We Madisonians lag the rest of the country as well. We have very little public wifi. Our airport remains without wifi, years after others have implemented these inexpensive services.

Objections to the SBC AT&T Merger

Ryan Kim:

The proposed marriage of telecom titans SBC and AT&T would eliminate competition on the wholesale market and could lead to increased prices for business and residential customers, corporate rivals and consumer groups argued in briefs filed on Friday.
In written testimony presented to the California Public Utility Commission, critics of the planned merger spelled out why the deal would be bad for ratepayers and what conditions should be imposed to limit its negative impacts.

SBC dominates Wisconsin’s telco business.

McCain-Lautenberg Community Broadband Act

802.11b Networking News:

Two senators counter Rep. Sessions’s pro-incumbent bill with a pro-community networking bill: Pete Sessions, former SBC employee whose wife works at the company and who maintains direct ownership of large Bell stock and option holdings, introduced a brief and terribly broad bill that eliminates essentially all forms of municipal ownership and outsourcing of broadband. The bill he wrote is broad enough to shut down future airport Wi-Fi and other projects beloved by private forms.

Phone Giants Lobby to Block Town’s Wireless Plans

Jesse Drucker and Li Yuan:

After years of waiting for a local phone company to roll out high-speed Internet access in this growing lakeside town of about 6,400 people, municipal information-technology director Tony Tull took matters into his own hands. The city last year invited a start-up telecom firm to hang wireless equipment from a water tower and connect the town.
The network now provides high-speed wireless Web access to most of Granbury, and the town is negotiating to buy some of the equipment. But Granbury’s foray into the wireless business has propelled it into a battle between cities and technology companies on one side and big telephone companies on the other.
SBC Communications Inc., the dominant phone company in Texas, and other big phone companies say that cities should not be allowed to subsidize high-speed Internet connections — even in areas where the companies don’t yet offer the service.

SBC Seeks Price Regulation Removal

Thomas Content:

SBC seeks to remove price regulation on basic local phone service in 77 exchanges across the state. The Wisconsin Citizens’ Utility Board, a customer advocacy group, has warned that the proposal could lead to price increases. SBC Wisconsin countered that the competitive landscape in the telecommunications industry means the regulation is no longer needed.

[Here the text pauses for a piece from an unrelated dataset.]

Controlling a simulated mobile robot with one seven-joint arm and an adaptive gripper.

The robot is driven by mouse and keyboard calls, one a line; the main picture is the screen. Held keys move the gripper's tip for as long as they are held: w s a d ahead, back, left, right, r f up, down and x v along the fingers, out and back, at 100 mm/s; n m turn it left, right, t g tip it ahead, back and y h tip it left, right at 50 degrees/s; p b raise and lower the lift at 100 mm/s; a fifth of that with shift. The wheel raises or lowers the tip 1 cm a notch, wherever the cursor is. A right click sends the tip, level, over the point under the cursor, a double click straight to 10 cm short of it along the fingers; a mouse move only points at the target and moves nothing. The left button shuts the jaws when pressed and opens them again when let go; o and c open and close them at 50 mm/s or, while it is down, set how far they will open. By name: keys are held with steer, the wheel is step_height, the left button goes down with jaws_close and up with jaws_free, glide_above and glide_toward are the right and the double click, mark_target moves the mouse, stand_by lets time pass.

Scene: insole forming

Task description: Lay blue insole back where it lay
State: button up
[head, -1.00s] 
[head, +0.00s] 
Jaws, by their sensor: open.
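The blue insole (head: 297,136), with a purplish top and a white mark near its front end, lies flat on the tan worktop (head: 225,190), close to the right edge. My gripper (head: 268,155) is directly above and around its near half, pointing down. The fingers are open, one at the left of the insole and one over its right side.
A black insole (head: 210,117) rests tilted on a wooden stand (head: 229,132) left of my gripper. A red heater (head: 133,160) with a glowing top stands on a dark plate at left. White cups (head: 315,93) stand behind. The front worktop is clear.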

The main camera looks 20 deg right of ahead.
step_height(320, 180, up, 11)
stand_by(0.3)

I don’t think we should remove any regulations from SBC. SBC requires local telephone service with a dsl line purchase, which essentially taxes VOIP service on dsl lines.

Nationwide Municipal WiFi Ban?

Glenn Fleishman:

The language of the “Preserving Innovation in Telecom Act of 2005” is so hilariously broad and ill-defined that it could kill all kinds of projects that the incumbent carriers this is meant to protect would support or are involved in deploying. It has such a broad grandfather clause that it could allow massive projects to continue if even a tiny portion of the service was in use.

Is Low Cost WiFi UnAmerican?

Timothy Karr:

We have Big Media to thank for saving Americans from themselves. Just as the notion of affordable broadband for all was beginning to take hold in towns and cities across the country, the patriots at Verizon, Qwest, Comcast, Bell South and SBC Communications have created legislation that will stop the creeping socialism of broadband community Internet before it invades our homes.